The event was unconventional right from the start, straying from the usual runway setting and instead moving the show into the concourse, the entire area decorated to resemble Japan's red-light district. This set the tone for the evening's eight featured designers to show off a variety of looks that incorporated more facepaint, fake blood, and glitter than any other fashion show you've ever seen (unless the Gay 90's has their own fashion show, in which case all bets are off). Samantha Crossland, director for the event, felt the production was the most successful to date, both in terms of turnout as well as the range of the designers.
Photo by Ed Neaton
"I've been involved with the show every year, and it just keeps getting bigger," she says. "The cool thing is how the designers this year really went for it and put out a variety of looks; there was something for everyone. We had gothic, punk; cyberpunk was new for this year which was awesome. It's always our goal to keep incorporating new blood and touching on every aspect of Japanese fashion."
Some of that new blood included designer Debra Black, who was participating in her very first show.
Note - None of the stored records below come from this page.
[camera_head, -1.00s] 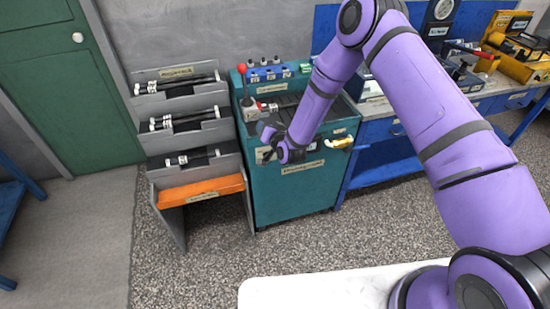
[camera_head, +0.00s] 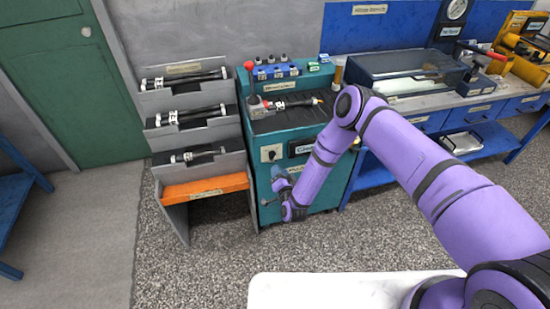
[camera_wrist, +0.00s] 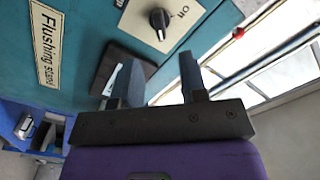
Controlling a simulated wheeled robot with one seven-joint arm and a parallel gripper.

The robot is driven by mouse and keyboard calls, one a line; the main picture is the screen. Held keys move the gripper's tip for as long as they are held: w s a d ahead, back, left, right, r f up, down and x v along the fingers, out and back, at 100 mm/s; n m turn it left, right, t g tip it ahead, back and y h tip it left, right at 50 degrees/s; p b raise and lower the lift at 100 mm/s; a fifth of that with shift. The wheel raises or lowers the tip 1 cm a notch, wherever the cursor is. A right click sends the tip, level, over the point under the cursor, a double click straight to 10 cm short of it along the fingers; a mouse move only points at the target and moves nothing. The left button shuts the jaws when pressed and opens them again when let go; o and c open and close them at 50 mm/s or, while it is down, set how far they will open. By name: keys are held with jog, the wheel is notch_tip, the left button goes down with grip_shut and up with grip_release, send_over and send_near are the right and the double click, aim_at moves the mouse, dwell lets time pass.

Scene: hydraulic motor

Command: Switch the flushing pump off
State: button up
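The flushing stand is a teal cabinet (camera_head: 235,85) in the middle of the head view. Its front carries a black rotary knob (camera_head: 271,154) on a pale plate, taken to be the pump switch. The knob also shows at the top of the wrist view (camera_wrist: 159,19), beside small rotated lettering. A "Flushing stand" label (camera_wrist: 46,43) lies left of it. My gripper (camera_wrist: 158,78) is open, its two dark fingers apart with nothing between them. The knob is beyond the fingertips, apart from them. In the head view my gripper (camera_head: 279,176) is just below the knob.
A grey rack (camera_head: 195,130) with several black rods and an orange shelf (camera_head: 204,188) stands left of the cabinet. A red-topped lever (camera_head: 249,67) and a blue block (camera_head: 276,71) are on the cabinet top. A blue workbench (camera_head: 480,105) is to the right.

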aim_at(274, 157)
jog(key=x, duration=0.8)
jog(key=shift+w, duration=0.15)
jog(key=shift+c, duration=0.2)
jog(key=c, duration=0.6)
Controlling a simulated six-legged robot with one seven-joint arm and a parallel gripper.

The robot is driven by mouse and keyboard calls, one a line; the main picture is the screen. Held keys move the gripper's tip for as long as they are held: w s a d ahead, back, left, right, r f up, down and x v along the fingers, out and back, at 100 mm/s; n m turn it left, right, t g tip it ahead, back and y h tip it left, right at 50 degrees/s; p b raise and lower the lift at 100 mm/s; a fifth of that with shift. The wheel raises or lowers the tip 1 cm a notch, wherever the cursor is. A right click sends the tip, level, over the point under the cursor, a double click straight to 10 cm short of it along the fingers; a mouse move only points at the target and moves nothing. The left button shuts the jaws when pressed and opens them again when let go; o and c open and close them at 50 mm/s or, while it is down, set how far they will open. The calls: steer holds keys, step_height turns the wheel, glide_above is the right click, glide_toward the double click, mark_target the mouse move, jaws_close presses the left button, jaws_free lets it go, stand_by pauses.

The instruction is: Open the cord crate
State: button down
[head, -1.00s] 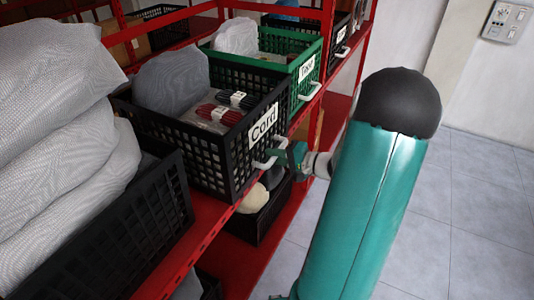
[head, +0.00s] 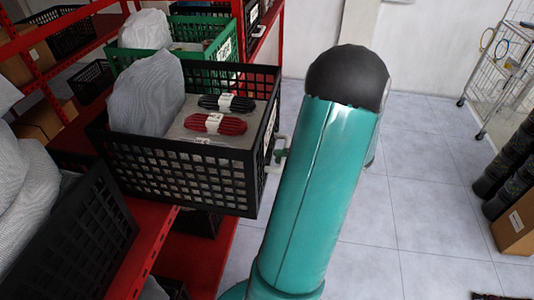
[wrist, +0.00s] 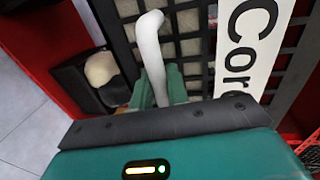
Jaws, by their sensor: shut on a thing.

She created a number of darker looks as part of her Black Crow Collection.
"I'm really fascinated by up-cycled clothing, scavenging, and reusing materials," says Black. "I went with fashions that were dark and intelligent, just like crows. Crows are very intelligent animals."
Her looks incorporated elements of ballet as well, with some of the models sporting pointe shoes with a gothic twist.
On the opposite end of the spectrum was designer Lauren Payton, who was also making her runway debut. Her looks were bright, colorful and inspired by Japanese street fashion, with all of the models made up to look like living, breathing, walking dolls. While she didn't have an official title for her line, she had a few ideas brewing. "I'm thinking of calling it The Culture Club," she said as her models groaned behind her. "What? I like Boy George."
Both Payton and Black agreed that the evening was a great experience, and unique in that it was more art-driven than your usual fashion show. And with the designers continuing to stretch their creative limits each year, the Full Panic Fashion Show looks poised to continue its tradition as being one of the must-see highlights of MNFashion Week.